→ Given exercise
Within the material below, find each line bearing the word "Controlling" and present it.
Available records start
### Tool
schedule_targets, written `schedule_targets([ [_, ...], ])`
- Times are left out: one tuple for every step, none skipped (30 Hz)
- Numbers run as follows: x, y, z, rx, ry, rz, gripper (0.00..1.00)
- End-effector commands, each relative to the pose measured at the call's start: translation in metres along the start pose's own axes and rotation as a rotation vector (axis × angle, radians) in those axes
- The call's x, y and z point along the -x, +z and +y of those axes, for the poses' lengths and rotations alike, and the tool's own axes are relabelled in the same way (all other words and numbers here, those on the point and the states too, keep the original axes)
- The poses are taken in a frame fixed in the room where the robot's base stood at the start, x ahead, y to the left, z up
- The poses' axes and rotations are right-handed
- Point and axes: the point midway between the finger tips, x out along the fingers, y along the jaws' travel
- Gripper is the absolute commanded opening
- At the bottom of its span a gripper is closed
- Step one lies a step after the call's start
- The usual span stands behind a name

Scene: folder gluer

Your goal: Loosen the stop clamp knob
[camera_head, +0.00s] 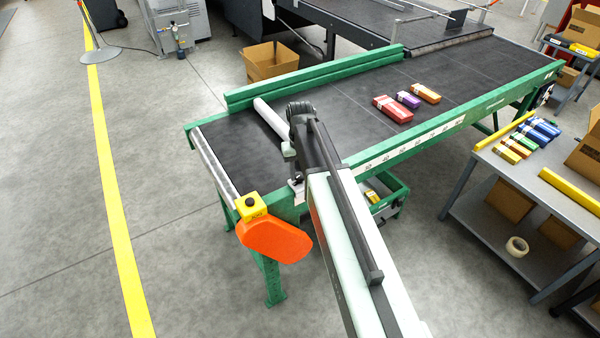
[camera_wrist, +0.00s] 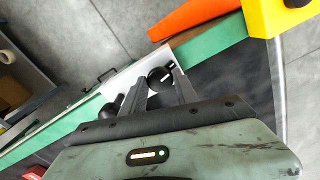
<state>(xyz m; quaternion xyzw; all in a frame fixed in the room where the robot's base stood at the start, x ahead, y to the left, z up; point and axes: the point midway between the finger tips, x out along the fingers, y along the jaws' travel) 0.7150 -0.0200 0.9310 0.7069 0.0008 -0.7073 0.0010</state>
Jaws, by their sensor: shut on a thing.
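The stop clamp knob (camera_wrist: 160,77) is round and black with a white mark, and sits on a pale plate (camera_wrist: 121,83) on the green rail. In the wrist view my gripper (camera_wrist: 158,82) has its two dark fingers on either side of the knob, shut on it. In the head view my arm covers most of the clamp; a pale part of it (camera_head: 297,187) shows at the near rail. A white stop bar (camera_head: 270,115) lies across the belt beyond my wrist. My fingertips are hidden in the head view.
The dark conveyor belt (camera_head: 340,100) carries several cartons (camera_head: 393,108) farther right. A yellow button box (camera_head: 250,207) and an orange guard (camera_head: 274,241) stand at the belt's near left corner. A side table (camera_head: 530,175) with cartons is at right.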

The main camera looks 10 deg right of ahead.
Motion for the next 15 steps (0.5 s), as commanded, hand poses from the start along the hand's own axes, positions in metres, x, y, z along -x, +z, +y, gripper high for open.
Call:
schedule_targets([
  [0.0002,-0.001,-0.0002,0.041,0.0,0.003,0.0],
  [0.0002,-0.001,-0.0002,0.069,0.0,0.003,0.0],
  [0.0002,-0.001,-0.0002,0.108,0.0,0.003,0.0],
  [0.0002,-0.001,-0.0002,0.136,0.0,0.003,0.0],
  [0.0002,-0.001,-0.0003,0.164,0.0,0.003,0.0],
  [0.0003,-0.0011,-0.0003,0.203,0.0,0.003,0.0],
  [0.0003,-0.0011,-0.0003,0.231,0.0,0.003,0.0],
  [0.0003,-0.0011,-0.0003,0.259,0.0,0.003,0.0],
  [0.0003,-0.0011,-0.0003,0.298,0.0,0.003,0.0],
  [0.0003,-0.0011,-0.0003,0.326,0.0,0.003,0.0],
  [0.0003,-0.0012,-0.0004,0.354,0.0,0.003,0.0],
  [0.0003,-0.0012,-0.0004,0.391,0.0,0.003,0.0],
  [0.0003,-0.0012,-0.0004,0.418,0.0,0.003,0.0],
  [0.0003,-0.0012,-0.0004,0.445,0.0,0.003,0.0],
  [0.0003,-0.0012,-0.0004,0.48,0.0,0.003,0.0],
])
Available records end
Available records start
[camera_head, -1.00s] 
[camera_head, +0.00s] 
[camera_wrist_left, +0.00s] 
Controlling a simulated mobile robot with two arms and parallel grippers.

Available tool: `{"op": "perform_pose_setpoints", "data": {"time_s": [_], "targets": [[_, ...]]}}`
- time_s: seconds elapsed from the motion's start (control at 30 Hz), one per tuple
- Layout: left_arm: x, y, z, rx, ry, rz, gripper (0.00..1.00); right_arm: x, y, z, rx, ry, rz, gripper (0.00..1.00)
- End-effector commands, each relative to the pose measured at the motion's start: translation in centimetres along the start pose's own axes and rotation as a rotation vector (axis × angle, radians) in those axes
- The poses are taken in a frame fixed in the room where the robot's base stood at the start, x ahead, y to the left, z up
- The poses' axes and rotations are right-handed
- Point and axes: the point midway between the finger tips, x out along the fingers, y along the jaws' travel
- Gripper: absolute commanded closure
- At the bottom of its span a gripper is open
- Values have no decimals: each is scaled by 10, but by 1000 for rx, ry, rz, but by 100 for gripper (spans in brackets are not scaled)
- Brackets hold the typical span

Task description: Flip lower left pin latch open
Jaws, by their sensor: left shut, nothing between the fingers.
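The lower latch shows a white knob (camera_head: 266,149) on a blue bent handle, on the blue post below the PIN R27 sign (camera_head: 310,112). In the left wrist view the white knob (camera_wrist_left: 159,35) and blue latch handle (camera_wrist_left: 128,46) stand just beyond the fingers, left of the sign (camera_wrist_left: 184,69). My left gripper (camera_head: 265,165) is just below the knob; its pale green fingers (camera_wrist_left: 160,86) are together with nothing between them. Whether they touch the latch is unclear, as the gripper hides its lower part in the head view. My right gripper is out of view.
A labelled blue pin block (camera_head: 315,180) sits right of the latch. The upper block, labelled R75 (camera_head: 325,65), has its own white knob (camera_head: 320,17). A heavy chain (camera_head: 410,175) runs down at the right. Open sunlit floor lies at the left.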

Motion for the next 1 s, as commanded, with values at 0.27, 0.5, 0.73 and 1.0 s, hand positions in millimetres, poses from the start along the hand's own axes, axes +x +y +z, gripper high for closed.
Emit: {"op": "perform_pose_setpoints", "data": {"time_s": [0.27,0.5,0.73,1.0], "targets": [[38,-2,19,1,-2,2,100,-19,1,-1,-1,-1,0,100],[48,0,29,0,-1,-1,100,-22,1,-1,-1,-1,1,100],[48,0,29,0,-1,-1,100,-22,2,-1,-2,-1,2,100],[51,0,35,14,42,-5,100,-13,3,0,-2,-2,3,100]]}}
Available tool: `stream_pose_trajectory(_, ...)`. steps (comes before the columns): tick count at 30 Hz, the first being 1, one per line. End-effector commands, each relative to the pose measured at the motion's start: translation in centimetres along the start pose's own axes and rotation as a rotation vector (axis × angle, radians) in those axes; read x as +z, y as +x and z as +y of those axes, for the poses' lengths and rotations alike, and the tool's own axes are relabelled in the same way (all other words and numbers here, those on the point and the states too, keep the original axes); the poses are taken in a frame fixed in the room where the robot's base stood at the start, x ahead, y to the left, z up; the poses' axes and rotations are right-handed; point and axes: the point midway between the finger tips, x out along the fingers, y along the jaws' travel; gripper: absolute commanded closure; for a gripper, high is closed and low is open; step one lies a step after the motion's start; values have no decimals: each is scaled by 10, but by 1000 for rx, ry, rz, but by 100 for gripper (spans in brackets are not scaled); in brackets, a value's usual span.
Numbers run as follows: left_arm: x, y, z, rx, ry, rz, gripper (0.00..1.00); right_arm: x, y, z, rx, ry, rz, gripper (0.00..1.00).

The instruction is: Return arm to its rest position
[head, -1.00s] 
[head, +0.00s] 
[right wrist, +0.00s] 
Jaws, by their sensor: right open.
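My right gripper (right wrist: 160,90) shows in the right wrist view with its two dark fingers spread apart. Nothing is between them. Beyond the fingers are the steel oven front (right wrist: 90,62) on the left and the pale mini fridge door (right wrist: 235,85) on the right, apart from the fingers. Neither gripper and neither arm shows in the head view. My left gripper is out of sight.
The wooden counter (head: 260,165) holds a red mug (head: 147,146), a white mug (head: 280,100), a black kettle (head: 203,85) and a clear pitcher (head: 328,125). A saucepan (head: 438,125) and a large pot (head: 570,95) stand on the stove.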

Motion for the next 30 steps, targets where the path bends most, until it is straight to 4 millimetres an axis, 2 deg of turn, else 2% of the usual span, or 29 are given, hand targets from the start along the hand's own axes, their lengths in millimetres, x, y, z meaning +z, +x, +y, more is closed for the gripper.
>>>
Available records end
Available records start
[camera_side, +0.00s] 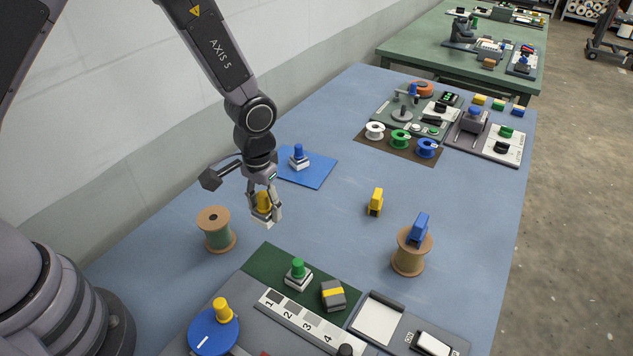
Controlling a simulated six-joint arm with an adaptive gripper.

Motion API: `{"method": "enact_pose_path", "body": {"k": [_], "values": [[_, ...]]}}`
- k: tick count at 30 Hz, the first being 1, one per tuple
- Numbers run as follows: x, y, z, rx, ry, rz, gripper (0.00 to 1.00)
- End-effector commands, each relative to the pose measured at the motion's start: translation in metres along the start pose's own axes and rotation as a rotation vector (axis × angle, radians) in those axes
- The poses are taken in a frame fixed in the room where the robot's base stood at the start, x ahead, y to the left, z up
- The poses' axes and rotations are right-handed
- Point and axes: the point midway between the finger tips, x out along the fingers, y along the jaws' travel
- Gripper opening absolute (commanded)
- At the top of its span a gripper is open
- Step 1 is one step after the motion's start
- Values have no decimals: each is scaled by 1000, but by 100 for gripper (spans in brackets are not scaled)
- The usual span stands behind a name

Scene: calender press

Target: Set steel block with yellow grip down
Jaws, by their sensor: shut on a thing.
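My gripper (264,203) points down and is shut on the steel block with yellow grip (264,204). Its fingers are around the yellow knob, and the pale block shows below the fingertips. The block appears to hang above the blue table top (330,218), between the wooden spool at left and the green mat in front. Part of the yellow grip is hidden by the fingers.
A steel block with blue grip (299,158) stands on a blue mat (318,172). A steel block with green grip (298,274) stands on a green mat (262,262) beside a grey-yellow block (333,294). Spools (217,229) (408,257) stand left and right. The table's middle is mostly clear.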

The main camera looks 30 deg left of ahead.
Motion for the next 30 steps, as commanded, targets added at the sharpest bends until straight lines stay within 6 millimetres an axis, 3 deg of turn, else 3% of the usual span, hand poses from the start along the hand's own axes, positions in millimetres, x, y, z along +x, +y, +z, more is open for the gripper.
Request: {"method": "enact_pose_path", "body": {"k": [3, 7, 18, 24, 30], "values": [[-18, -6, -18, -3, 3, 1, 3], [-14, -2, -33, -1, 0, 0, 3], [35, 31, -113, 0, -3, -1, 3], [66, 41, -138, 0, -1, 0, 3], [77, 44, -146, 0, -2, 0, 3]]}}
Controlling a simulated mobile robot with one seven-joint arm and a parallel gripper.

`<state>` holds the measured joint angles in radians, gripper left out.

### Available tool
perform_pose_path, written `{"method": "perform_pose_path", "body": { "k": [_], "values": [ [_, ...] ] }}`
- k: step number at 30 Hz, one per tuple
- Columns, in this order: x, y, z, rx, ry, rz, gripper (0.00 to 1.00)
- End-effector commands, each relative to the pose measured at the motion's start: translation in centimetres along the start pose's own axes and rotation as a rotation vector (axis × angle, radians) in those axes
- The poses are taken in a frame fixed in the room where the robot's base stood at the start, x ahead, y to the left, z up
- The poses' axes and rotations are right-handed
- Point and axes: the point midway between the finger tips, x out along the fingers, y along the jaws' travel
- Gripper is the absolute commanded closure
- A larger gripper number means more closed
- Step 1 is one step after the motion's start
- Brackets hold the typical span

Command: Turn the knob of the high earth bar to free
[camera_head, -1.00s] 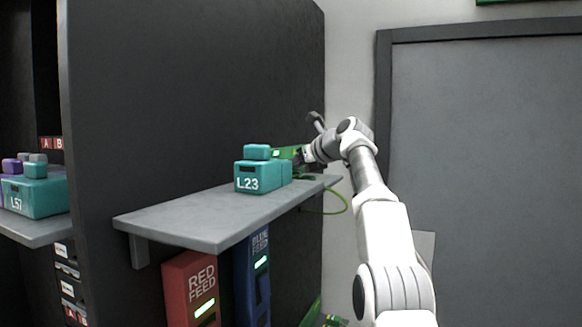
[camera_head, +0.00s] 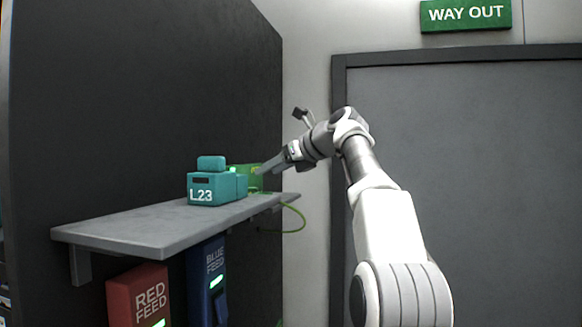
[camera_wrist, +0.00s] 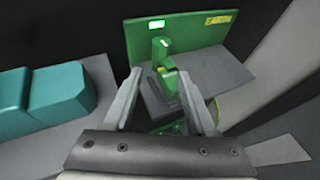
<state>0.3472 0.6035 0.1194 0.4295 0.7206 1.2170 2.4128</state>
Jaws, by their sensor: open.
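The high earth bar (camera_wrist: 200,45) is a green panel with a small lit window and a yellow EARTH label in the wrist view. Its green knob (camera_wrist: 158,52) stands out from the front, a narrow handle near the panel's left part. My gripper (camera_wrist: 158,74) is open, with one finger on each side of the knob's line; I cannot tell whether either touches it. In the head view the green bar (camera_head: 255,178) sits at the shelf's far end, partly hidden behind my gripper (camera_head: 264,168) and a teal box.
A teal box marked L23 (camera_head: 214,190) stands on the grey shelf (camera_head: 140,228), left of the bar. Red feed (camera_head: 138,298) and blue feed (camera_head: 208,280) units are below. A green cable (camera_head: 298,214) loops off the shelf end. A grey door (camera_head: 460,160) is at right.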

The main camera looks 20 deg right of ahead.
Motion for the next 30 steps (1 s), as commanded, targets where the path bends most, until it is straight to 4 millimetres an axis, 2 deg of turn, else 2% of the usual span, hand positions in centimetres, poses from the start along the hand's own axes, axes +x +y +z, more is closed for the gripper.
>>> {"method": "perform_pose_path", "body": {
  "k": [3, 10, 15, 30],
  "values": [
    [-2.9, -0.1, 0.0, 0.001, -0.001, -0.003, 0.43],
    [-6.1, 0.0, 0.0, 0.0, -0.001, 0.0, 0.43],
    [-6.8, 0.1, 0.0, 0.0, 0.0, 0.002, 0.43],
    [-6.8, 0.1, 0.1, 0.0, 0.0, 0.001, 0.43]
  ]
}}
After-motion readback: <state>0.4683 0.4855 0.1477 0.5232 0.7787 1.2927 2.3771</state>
Available records end
→ Expected answer
Controlling a simulated mobile robot with two arms and parallel grippers.
Controlling a simulated six-joint arm with an adaptive gripper.
Controlling a simulated mobile robot with one seven-joint arm and a parallel gripper.

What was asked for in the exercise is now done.